At first I thought King's central performance was listless and uninspired but it quickly became evident that this was precisely the way to play a man worn down by an excess of sensual abandon. And the approach he takes allows the moments when he is affected deeply to really resonate. There are some quietly devastating scenes in here of great emotional honesty. Of course mention must be made of Richard Pryor as well, who plays King's best friend, a strung out graffiti artist. This performance is wildly inchoate and almost impossible to describe adequately. I think the reason for this is similar to the reasoning behind King's opaque turn. These are simply not performances which emanate from any fixed psychological point. Part of that may be Harris' clear disinterest in psychological portraits as he seems to be after something else entirely.


In the Collier story, the male character becomes disillusioned because the girl does not conform to his idea of what she should be. The same is true here except that this girl is actually sweet and kind and the disillusionment is consequently of a different sort. Once awakened, she happily embraces the role playing within the house, even while King's character is wearying of it. He sees her potential for openness and authenticity and grows frustrated that she willingly submits to an abstract notion of freedom which effectively restricts those qualities. We, too, get lost in the fantasies, all of which are designed to give a heightened reality to the immediate moment but ultimately overwhelm, confusing our orientation and eliminating all possible emotional investment that could exist beyond the immediate. There is rarely a comfortable sense of being outside the fantasies, which once again makes those few moments when we seem to be deeply poignant and troubling. It's the relinquishment of any possible conventionally realized emotional development. Everything is surrendered to the presumed liberation of an all encompassing imagined reality; and this reality mainly serves to rigorously protect from any vulnerability. Hope for the possibility of meaningful human contact is constantly offered, withheld, finally dissipates. The complete immersion into this world does not dismantle human feeling but rather forces it to be expressed in a more narrow sense, through the stricture of unstated stipulations. The eventual ending becomes tragic, though it's not overstated, for exactly this reason.

Some Call It Loving also lends insight to King's own oft misperceived later career on the other side of the camera. In fact, I would go so far as to say it's key to an understanding of that career. Rather than being a simple series of soft core fantasias, it can be argued that his films are criminally misread--that they actually begin with a presumptive thematic given several steps past the conclusion of this earlier piece. In short, King's films are unapologetic melodramas which take for granted that fantasy and the re-imagining of self are deeply attractive prospects that offer their own potential for access to truth. This in no way should diminish our sincere empathy; the affect of his characters could not possibly be more pure or their investment in an imagined reality of expansive potentiality more complete. It's King's misfortune that what he is doing is unfashionable in a cynical, albeit "sophisticated" time.

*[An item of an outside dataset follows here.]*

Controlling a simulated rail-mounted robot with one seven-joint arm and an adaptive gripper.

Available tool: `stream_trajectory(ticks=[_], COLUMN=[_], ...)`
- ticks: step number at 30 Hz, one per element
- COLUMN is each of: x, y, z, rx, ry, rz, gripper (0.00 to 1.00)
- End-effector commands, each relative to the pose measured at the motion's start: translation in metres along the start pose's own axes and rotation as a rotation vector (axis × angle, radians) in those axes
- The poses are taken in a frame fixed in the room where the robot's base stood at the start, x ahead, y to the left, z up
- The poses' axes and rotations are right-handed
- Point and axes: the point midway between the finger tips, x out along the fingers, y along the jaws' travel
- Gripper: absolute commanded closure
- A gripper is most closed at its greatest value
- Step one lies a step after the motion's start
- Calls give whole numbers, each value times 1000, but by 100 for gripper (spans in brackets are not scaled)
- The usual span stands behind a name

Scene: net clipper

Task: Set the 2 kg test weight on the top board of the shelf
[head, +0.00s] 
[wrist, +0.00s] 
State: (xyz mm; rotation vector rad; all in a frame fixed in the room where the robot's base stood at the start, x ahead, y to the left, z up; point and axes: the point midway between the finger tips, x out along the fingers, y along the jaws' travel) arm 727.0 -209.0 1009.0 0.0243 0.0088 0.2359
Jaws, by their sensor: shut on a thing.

This film foreshadows a number of others: one is Egoyan's Adjuster, which also includes a slowly unraveling couple completely devoted to rigorous role playing and unable to escape it; another is Lynch's Lost Highway, in which the main character is a jazz musician (as is the main character in SCIL) and the plot revolves around the fact that this character is profoundly frustrated by his ultimate inability to control the female figures in his life--oh, and it also includes Richard Pryor giving a similar type of performance. I thought briefly of Boxing Helena when I watched this as well but Some Call It Loving is infinitely superior as it understands what is presupposed by longing and the uncluttered sensibility that can be lost to imagination and particular forms of narrowly conceived idealism.

The tragedy in all these pictures is the ultimate inability to conceive of or accept any life outside the parameters of one rigorously imagined and absolutely controlled.


The new Etiquette Pictures Blu-ray from Vinegar Syndrome provides an exquisite formal presentation of the film and a selection of excellent extras. The film's unique and distinctive look is enhanced here through attention to detail. The disc provides the best presentation possible of elements that seem particularly endemic to their time, such as the soft lighting and Richard Hazzard's sensitive and subtly moving score. Extras include a commentary with direcor James B. Harris as well as a couple of short reflections from both director Harris and cinematographer Mario Tosi. Also included among the extras is a collection of outtakes which are instructive to see as they are suggestive of the winnowing down process Harris went through to find his thematic focus. For a very long time this film was only available on hard-to-find and inferior quality VHS tapes. To have such a superb and carefully restored edition of the film released after so many years of neglect is a rare and very special occasion indeed.